2Commissariat a l’Energie Atomique — Institut National de l’Energie Solaire
3Centre Recherche et developpement CIAT
4Laboratoire de Thermique, Energetique et Procedes
5CNRS-LIMSI, BP 133, F-91403 Orsay Cedex, France
6Laboratoire optimisation de la conception et ingenierie de l’environnement — INES
7Laboratoire procedes, materiaux et energie solaire
8TECSOL SA

* Corresponding Author, lucas@univ-reunion. fr
Abstract

In recent years, the world market of air conditioning has been increasing very fast. To meet the occupant comfort demand, solar cooling processes offer an ecological promising alternative to conventional air conditioning process. Indeed, these technologies offer satisfactory comfort in building at a very low energy cost (Electrical consumption can be divided par ten to twenty). To allow a wide diffusion of these technologies it is necessary to reduce the installation cost and to guarantee optimal performances. For instance, the investment costs for solar cooling systems are far higher than classical systems investment. However, the running costs of the solar cooling processes are far lower than the classical ones; the cooling power cost is about ten times higher. By developing tools to help the sizing phase and the optimisation of the solar cooling systems, it will be possible to reduce the installation costs, to improve performance and thus overcome the major drawback for a broader use of this technology.

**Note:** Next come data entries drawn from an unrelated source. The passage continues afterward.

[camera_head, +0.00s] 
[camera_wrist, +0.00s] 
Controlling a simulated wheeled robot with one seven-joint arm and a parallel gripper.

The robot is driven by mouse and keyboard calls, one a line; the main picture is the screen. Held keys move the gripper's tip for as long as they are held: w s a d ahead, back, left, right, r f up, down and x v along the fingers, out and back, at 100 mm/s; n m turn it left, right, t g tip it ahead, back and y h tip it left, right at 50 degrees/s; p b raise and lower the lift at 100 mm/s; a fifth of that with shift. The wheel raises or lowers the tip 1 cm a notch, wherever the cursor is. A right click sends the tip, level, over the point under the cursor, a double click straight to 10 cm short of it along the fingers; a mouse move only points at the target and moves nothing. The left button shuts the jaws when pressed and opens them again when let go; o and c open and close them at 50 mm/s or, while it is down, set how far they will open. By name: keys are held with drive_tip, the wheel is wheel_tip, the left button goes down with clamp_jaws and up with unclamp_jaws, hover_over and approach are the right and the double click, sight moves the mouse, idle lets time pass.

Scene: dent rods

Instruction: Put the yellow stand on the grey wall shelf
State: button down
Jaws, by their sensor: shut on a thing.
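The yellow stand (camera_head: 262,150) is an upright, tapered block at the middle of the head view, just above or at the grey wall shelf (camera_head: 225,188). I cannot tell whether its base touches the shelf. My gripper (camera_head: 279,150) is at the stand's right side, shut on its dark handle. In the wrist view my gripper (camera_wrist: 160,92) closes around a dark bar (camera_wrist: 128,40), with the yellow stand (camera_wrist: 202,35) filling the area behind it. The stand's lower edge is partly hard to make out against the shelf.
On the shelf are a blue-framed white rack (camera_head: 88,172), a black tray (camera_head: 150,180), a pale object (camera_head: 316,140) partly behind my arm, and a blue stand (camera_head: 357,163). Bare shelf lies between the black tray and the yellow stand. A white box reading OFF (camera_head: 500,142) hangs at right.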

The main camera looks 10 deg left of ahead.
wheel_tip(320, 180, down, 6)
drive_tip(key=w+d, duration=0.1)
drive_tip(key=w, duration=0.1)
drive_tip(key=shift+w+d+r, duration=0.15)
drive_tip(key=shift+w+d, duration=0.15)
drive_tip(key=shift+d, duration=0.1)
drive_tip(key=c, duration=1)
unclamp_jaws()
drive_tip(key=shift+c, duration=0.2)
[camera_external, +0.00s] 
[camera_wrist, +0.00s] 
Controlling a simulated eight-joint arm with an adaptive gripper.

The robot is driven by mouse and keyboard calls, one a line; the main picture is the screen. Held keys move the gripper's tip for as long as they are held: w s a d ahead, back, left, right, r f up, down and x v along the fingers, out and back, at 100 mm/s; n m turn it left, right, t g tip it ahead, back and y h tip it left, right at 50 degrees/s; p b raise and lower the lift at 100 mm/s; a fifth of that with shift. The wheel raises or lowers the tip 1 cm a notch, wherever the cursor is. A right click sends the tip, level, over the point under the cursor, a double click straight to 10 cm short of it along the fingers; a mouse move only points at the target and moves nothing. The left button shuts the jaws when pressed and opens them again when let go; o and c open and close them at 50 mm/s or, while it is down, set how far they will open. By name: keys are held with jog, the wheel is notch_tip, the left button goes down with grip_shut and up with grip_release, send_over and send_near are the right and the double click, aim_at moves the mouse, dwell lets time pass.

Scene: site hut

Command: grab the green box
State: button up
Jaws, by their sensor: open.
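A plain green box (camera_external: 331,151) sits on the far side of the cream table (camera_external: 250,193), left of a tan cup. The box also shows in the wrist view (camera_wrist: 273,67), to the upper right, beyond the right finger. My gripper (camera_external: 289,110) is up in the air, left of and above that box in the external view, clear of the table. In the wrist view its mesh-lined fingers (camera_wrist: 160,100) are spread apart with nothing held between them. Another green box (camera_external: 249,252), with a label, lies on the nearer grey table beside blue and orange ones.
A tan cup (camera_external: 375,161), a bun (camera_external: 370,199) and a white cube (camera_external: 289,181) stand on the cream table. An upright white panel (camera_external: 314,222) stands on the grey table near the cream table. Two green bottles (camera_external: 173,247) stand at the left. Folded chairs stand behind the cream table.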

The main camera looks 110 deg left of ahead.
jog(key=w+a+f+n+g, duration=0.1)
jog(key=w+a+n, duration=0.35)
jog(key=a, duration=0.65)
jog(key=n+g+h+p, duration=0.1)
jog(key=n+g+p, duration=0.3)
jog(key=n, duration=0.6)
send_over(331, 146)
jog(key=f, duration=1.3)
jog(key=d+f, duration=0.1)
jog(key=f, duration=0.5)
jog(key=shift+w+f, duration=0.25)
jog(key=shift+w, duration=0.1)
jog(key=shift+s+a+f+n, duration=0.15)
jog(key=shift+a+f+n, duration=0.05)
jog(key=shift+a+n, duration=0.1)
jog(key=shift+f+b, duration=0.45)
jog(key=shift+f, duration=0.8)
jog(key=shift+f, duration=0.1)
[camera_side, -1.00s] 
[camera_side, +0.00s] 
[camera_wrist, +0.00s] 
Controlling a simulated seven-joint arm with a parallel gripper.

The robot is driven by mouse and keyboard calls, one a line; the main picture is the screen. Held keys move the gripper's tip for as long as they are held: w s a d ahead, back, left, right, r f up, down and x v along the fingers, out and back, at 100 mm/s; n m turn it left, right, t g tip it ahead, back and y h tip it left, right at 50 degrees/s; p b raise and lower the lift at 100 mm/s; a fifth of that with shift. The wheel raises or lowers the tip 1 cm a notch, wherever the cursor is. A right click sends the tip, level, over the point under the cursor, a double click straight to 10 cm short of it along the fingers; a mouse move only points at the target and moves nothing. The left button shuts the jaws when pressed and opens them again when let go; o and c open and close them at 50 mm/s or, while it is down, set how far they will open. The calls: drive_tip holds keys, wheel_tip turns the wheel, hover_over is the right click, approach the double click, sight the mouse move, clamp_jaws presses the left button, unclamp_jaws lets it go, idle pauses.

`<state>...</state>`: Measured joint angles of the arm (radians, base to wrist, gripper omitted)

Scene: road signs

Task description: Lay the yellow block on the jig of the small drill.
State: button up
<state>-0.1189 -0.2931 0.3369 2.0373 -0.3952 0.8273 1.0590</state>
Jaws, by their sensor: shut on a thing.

This paper describes a French research program proposing both an applied and fundamental study of solar cooling processes. Based on the contribution of eight industrial and scientific partners working within four pools, the project investigates the most promising solar cooling technologies as desiccant cooling process (pool 2), absorption cooling process (pool 3) and thermo-chemical cooling process (pool 4). Pool 1 focuses on the comparison and analysis of the three cooling processes covered by the other pools. Using the pool 1 results, pools 2, 3 and 4 propose a theoretical analysis to develop design tools based on modelling of cooling system components, cooling systems, control components and global cooling system coupled with buildings. An experimental survey is also carried out on five experimental facilities in order to perform an exhaustive validation procedure including also a sensitivity analysis and an inter-software comparison. At the end of the project, within 3 years, the partners will provide :

• A thermodynamic analysis of the solar cooling processes,

• Sizing tools suitable for preliminary studies,

• Optimized sizing tools.

Keywords: Solar cooling, energy saving, experimental survey, modeling, design tools, optimization, absorption process, desiccant process, thermo-chemical process.

1. Introduction

Over the past fifteen years, the requirements of the building occupants have changed significantly. There is indeed an increasingly demand for rigorous comfort. The growth prospects of air conditioning markets are important for years to come. Indeed, the world market for air conditioning increased by about 4% per year. In a difficult energy and environmental background, it is urgent to propose bioclimatic passive solutions but also active techniques that can meet the requirements of comfort in buildings without overloading the electricity yield. The solar cooling systems represent this promising alternative to the conventional cooling systems using vapour compression. The state of the art of cooling technology using solar thermal energy to produce cold revealed two large families:

• Closed cycles: these systems produce cooled water by sorption for cooling or dehumidifying. In these systems, mechanical compression is replaced by a thermal compression. The existing systems on the market are absorption (sorption of the refrigerant on a liquid absorbent) or adsorption (sorption of refrigerant on a solid adsorbent) machines. These processes operate through a heat source, which temperature is generally between 60 and 110°C. Their coefficient of performance (COP) is around 0.5 to 0.7 (for single effect systems). These closed cycles represent the majority of existing solar cooling facilities, with a predominant share for absorption technology (60%). The thermochemical processes are also gas sorption systems following a closed cycle. Their principle is based on the use of a reversible chemical reaction between a solid reagent (as BaCl2 for solar applications) and a refrigerant gas (NH3). This process includes two distinct phases (reactive phases) and two intermediate transitional phases (pressurization and depressurization. The COP of the thermo-chemical systems varies from 0.3 to 0.5 in the basic versions.

•The open systems: In these systems, the air is directly treated (cooling, dehumidification) by contact with the refrigerant (water) and the desiccation components. These systems use for the drying either a rotating desiccant wheel (desiccant solid material) or a liquid desiccant bed. The temperature of the hot source necessary for the regeneration of desiccant materials is about 45 to 95°C. The COP of these systems varies between 0.5 and values greater than 1. Open systems are currently a relatively small part of existing facilities (about 10 to 15%), but represent a promising future for solar cooling.

The ORASOL project is intended to study and compare absorption, desiccant and thermochemical solar cooling systems. Six public laboratories and two private companies contribute to this work for a three years period.

This article proposes to define the objectives of the ORASOL project and to give a description of his organization. It will present the experimental facilities used and the expected results.